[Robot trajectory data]
====

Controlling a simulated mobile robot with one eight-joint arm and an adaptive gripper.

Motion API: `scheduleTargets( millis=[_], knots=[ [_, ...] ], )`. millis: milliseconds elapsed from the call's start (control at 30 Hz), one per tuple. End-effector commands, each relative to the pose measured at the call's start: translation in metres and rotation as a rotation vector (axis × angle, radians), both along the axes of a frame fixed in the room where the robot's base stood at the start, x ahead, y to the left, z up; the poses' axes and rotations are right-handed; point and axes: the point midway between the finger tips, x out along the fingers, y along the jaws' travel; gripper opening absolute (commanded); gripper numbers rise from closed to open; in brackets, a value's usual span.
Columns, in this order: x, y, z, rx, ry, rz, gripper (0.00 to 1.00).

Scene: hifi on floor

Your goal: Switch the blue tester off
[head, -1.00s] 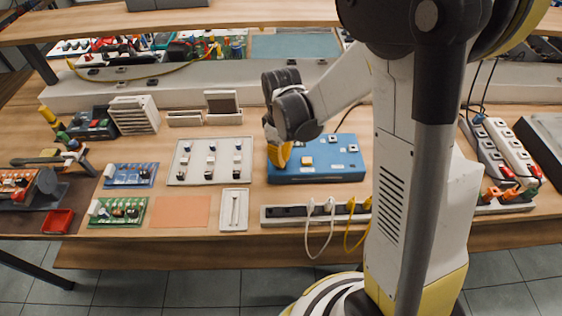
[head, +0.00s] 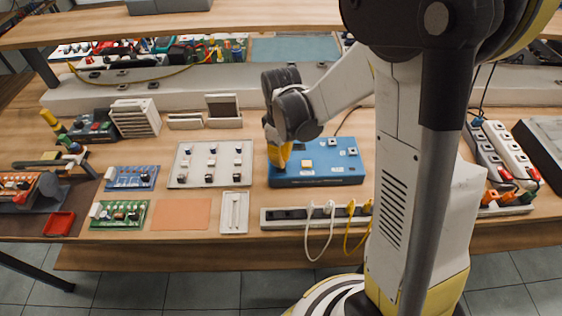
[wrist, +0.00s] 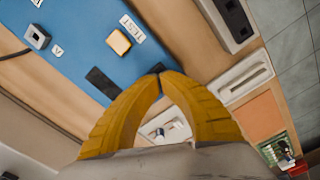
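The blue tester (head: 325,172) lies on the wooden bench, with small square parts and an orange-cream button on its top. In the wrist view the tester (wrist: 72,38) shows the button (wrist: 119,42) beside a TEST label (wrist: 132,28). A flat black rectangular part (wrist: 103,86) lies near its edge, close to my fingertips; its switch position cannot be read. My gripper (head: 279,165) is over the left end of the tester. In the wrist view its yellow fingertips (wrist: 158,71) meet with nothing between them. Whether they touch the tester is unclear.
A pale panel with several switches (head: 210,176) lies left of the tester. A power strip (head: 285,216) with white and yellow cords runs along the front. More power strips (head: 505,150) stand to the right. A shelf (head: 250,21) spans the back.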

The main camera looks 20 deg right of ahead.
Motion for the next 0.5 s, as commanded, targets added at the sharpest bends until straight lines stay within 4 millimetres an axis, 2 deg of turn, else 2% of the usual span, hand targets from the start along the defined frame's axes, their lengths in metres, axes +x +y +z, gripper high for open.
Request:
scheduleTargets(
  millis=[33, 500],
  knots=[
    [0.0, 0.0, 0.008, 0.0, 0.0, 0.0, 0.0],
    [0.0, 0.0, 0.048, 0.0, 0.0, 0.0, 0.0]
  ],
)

====

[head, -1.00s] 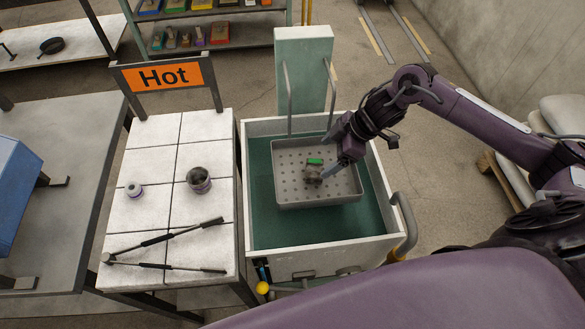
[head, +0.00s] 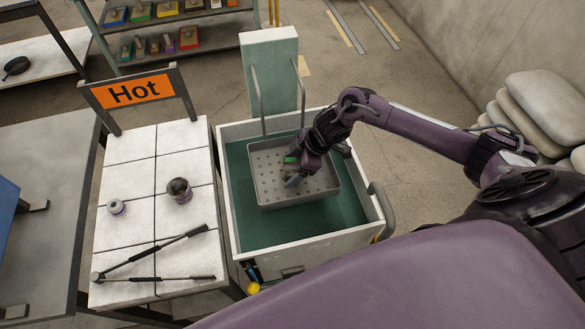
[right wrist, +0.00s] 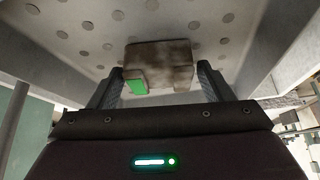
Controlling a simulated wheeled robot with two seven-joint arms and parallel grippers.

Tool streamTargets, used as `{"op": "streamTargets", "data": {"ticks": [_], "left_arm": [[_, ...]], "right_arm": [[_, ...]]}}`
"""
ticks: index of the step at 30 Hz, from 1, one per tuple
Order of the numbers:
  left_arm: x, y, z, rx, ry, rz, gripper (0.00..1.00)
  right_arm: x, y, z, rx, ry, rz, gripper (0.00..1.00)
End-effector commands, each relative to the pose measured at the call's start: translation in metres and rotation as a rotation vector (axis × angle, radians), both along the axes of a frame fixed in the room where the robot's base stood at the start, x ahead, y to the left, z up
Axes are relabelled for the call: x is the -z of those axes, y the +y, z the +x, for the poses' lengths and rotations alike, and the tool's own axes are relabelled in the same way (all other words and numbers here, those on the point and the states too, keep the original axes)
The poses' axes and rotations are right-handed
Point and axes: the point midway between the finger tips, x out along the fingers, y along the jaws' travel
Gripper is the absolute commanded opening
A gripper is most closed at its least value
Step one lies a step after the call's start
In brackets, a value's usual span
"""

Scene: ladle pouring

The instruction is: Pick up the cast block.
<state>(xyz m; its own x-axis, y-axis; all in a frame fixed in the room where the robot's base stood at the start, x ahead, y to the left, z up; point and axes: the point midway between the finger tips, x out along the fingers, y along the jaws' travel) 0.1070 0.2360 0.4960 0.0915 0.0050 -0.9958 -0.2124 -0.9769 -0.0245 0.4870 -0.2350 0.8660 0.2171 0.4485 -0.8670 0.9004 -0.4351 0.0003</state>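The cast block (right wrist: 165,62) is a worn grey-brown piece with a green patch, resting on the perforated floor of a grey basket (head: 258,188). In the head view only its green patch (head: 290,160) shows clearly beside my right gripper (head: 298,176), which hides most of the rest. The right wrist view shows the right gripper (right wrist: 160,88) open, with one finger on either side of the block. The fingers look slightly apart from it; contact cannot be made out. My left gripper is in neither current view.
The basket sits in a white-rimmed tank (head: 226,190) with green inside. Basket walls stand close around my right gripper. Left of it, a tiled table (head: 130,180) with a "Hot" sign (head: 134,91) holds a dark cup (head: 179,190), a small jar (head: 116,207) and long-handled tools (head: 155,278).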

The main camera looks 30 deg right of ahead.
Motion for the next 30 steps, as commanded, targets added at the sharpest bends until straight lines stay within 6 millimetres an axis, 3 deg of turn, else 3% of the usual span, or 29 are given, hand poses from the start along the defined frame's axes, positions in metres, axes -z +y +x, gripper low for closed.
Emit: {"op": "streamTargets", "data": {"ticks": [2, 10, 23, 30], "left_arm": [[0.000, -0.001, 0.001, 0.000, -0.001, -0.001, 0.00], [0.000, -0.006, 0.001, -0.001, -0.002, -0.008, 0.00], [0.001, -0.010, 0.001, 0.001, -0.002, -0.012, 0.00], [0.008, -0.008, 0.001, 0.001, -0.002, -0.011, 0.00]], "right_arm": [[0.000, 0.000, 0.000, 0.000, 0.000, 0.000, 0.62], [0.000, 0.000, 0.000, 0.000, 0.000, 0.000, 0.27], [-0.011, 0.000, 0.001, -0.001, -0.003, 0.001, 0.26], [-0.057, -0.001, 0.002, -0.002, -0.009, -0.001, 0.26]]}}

====

TO BE DONE> Starting at the line that contains "A gripper is most closed at its least value" and stopping at the line that contains "The instruction is: Pick up the cast block.", transcribe the lines exactly; both boundary lines are to be included.

IN RESPONSE>
A gripper is most closed at its least value
Step one lies a step after the call's start
In brackets, a value's usual span
"""

Scene: ladle pouring

The instruction is: Pick up the cast block.

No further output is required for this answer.